> _GIVEN EXERCISE_
Output the data that follows exactly, line for line.

> _SUPPLIED INFORMATION_
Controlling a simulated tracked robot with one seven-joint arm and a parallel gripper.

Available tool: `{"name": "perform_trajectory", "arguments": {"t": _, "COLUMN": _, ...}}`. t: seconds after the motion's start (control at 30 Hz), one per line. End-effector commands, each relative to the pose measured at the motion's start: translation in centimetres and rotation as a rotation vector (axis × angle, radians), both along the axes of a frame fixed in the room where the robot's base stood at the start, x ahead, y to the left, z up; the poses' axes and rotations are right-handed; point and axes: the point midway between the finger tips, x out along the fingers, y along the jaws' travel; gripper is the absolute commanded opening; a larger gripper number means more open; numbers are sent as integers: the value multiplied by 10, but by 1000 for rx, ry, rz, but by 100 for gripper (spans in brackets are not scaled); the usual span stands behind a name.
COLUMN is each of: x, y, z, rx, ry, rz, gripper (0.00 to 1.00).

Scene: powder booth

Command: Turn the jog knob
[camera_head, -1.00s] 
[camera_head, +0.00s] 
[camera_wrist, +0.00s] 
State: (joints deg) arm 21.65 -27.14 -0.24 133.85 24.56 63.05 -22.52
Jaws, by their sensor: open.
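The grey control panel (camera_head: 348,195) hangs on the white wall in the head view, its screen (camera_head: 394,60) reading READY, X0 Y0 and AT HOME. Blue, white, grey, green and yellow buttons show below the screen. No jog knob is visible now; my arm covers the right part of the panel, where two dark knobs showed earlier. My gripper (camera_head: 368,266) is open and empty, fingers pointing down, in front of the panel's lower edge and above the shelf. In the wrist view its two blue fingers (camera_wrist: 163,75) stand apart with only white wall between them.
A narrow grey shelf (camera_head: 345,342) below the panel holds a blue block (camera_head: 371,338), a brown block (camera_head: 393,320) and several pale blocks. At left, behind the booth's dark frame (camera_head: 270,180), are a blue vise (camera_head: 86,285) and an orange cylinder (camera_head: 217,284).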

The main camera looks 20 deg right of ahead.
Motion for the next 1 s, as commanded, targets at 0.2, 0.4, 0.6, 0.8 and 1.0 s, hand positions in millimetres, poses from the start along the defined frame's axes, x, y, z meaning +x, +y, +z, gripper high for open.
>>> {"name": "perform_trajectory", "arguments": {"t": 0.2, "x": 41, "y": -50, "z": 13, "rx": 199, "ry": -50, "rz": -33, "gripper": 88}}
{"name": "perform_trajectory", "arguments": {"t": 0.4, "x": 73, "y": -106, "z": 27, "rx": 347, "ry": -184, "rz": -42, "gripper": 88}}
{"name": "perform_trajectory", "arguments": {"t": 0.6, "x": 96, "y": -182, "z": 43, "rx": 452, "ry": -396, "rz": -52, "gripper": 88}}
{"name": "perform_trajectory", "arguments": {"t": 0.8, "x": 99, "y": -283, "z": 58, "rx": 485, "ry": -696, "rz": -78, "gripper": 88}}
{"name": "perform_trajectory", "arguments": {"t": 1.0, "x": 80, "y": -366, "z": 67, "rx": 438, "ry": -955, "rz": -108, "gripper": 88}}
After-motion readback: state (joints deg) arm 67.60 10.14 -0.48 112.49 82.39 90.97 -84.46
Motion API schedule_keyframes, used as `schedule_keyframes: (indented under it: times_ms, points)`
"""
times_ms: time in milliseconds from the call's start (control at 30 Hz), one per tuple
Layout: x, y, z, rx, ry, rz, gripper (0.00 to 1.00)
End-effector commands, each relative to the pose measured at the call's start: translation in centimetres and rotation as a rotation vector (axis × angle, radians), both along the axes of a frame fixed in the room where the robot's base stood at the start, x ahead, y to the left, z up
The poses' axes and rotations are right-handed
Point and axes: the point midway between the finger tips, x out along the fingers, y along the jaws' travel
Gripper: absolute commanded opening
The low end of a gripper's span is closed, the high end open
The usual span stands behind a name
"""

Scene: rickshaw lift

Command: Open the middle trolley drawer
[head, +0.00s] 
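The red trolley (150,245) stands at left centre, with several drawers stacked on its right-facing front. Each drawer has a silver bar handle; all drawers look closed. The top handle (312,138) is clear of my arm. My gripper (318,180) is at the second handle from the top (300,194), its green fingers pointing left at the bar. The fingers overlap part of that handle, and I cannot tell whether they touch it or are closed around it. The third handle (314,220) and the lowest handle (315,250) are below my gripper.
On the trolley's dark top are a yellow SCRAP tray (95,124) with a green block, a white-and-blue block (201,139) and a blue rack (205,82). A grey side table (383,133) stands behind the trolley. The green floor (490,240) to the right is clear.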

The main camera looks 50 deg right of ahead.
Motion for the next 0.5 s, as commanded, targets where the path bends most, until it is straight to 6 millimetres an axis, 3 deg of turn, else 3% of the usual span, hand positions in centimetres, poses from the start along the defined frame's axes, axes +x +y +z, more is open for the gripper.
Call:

> _TASK OUTPUT_
Controlling a simulated tracked robot with one seven-joint arm and a parallel gripper.

Available tool: `{"name": "perform_trajectory", "arguments": {"t": _, "COLUMN": _, ...}}`. t: seconds after the motion's start (control at 30 Hz), one per line. End-effector commands, each relative to the pose measured at the motion's start: translation in centimetres and rotation as a rotation vector (axis × angle, radians), both along the axes of a frame fixed in the room where the robot's base stood at the start, x ahead, y to the left, z up; the poses' axes and rotations are right-handed; point and axes: the point midway between the finger tips, x out along the fingers, y along the jaws' travel; gripper is the absolute commanded opening; a larger gripper number means more open; numbers are sent as integers: the value multiplied by 10, but by 1000 for rx, ry, rz, but by 100 for gripper (spans in brackets are not scaled); the usual span stands behind a name.
COLUMN is each of: x, y, z, rx, ry, rz, gripper (0.00 to 1.00).

Scene: powder booth

Command: Turn the jog knob
[camera_head, -1.00s] 
[camera_head, +0.00s] 
[camera_wrist, +0.00s] 
State: (joints deg) arm 21.65 -27.14 -0.24 133.85 24.56 63.05 -22.52
Jaws, by their sensor: open.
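The grey control panel (camera_head: 348,195) hangs on the white wall in the head view, its screen (camera_head: 394,60) reading READY, X0 Y0 and AT HOME. Blue, white, grey, green and yellow buttons show below the screen. No jog knob is visible now; my arm covers the right part of the panel, where two dark knobs showed earlier. My gripper (camera_head: 368,266) is open and empty, fingers pointing down, in front of the panel's lower edge and above the shelf. In the wrist view its two blue fingers (camera_wrist: 163,75) stand apart with only white wall between them.
A narrow grey shelf (camera_head: 345,342) below the panel holds a blue block (camera_head: 371,338), a brown block (camera_head: 393,320) and several pale blocks. At left, behind the booth's dark frame (camera_head: 270,180), are a blue vise (camera_head: 86,285) and an orange cylinder (camera_head: 217,284).

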The main camera looks 20 deg right of ahead.
Motion for the next 1 s, as commanded, targets at 0.2, 0.4, 0.6, 0.8 and 1.0 s, hand positions in millimetres, poses from the start along the defined frame's axes, x, y, z meaning +x, +y, +z, gripper high for open.
>>> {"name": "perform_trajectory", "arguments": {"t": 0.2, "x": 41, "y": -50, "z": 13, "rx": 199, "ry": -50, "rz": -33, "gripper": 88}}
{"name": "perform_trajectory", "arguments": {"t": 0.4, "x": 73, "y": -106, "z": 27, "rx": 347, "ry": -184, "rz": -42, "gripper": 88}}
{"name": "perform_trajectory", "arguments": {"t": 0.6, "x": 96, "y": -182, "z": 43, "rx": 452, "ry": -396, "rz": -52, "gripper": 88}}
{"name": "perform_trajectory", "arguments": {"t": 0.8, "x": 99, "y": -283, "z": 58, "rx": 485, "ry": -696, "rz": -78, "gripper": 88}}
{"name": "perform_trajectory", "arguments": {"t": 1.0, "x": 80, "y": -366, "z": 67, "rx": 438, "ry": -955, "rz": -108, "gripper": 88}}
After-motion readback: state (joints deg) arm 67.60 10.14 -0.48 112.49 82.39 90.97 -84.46
Motion API schedule_keyframes, used as `schedule_keyframes: (indented under it: times_ms, points)`
"""
times_ms: time in milliseconds from the call's start (control at 30 Hz), one per tuple
Layout: x, y, z, rx, ry, rz, gripper (0.00 to 1.00)
End-effector commands, each relative to the pose measured at the call's start: translation in centimetres and rotation as a rotation vector (axis × angle, radians), both along the axes of a frame fixed in the room where the robot's base stood at the start, x ahead, y to the left, z up
The poses' axes and rotations are right-handed
Point and axes: the point midway between the finger tips, x out along the fingers, y along the jaws' travel
Gripper: absolute commanded opening
The low end of a gripper's span is closed, the high end open
The usual span stands behind a name
"""

Scene: rickshaw lift

Command: Open the middle trolley drawer
[head, +0.00s] 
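The red trolley (150,245) stands at left centre, with several drawers stacked on its right-facing front. Each drawer has a silver bar handle; all drawers look closed. The top handle (312,138) is clear of my arm. My gripper (318,180) is at the second handle from the top (300,194), its green fingers pointing left at the bar. The fingers overlap part of that handle, and I cannot tell whether they touch it or are closed around it. The third handle (314,220) and the lowest handle (315,250) are below my gripper.
On the trolley's dark top are a yellow SCRAP tray (95,124) with a green block, a white-and-blue block (201,139) and a blue rack (205,82). A grey side table (383,133) stands behind the trolley. The green floor (490,240) to the right is clear.

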The main camera looks 50 deg right of ahead.
Motion for the next 0.5 s, as commanded, targets where the path bends most, until it is straight to 6 millimetres an axis, 3 deg of turn, else 3% of the usual span, hand positions in centimetres, poses from the start along the defined frame's axes, axes +x +y +z, more is open for the gripper.
Call:

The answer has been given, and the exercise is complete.